Political editor, Dr Martin Hirst, has been back to the history books. This week he argues that it is the progressive side of politics that has inherited the right of rebellion against the modern Leviathan.

LAST WEEK, I wrote about the politics of exclusion as practised by the conservative forces in Australia. I compared their outlook with the depressing passages in Thomas Hobbes' Leviathan, which characterise a social war of “all against all” and the conditions of life for the underclass as “nasty, brutish and short”.

In the comments thread, I was reminded of two aspects that I didn’t cover thoroughly — I’m limited by the instructions of my editors to keep my contributions to a manageable length!

I also realised that I needed to make clear that I think Leviathan today is the capitalist state as constituted at the national level in all areas of the globe. A fundamental contradiction in the global system of nation-states is that capital itself is transational in nature. Outside of small-to-medium enterprises, very little of any national economy is actually in the hands of local capitalists. Even at the SME level, multinational franchise companies are really pulling the strings and pulling in the profits.

Thus, nation states are in the process of becoming obsolete. I don’t hold with “world government” conspiracy theories, but organisations like the G7, the IMF, the World Bank, the European Union and the United Nations represent the efforts of national states to regulate their interaction on behalf of global business elites.

This makes the world very unstable, hence the need for the modern Leviathan. In fact, I would argue that, in the 21st Century, this unstable alliance of nation states and transnational capital needs the conditions of war, brutality and exclusion in order to define itself as the “good guys”.

In Australia, this means that the Coalition needs us to be fearful of welfare recipients and refugees in order to secure our reluctant consent for it to rule over us.

The modern Leviathan is also fearful of resistance, hence the tactics of divide-and-conquer against its many internal enemies. As this tweet demonstrates so well, the list of the Coalition’s internal enemies is long and growing longer by the day:

There’s another way to read this list. This is a list of potential members of the resistance movement. Leviathan has created an enemy with a common cause.

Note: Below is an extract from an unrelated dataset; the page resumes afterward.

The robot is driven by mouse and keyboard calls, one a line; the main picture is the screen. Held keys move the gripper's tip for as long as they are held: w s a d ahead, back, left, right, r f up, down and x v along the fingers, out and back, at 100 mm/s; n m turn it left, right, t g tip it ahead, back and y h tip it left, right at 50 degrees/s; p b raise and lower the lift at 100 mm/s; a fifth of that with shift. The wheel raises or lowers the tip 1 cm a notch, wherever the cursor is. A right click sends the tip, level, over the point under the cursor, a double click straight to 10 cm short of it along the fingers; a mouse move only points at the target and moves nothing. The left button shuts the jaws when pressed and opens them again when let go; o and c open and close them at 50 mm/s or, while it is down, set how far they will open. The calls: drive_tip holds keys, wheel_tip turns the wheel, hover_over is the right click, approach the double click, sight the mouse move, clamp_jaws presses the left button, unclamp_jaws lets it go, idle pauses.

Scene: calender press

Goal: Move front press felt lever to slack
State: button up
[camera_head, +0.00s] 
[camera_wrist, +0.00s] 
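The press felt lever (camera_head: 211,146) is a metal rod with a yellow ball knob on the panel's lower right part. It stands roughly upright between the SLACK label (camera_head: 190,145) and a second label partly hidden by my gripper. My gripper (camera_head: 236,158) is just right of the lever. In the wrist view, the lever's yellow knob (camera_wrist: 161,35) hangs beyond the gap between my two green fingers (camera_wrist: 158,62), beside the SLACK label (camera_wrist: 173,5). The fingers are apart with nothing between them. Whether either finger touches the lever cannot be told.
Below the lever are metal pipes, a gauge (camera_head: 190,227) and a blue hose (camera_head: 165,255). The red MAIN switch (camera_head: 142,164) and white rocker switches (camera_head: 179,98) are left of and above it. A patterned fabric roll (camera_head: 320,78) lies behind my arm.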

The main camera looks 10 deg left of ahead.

Which is what I want to discuss today.

The first reminder from last week’s comment thread came from Rodney McNamara, who pointed out that ‘exclusion’ is the result of the Coalition’s ‘very active policies of division’. He’s right, too. If you look at what passes for political and policy rhetoric from the Fizza and his cronies, it is all about divide-and-rule.

It’s not enough to merely exclude welfare recipients — they have to be demonised, too. It’s not enough to exclude refugees and asylum seekers, we have to be convinced they are an enemy Fifth Column.

That is why Turnbull and Dutton, Fifield and the rest of that rotten bunch of clowns rely so heavily on the Murdoch-dominated mainstream media. Sky News, The Terrograph, the Hun and the Stray’un can be relied upon to demonise the scapegoats so that we come to fear and loathe the innocent victims of austerity, neoliberalism and the ruling class’ defensive, exclusionary racist mindset.

A right to resist

The missing Hobbesian ingredient in my piece last week was about the resistance.

Resisting Leviathan is not only possible, it is necessary.

As Rodney pointed out, the conservatives do not have it all their own way, all of the time:

‘The new vibrancy of the unions is beginning to bear fruit and the more this Liberal RABBLE attack the more we should proactively bond groups together.’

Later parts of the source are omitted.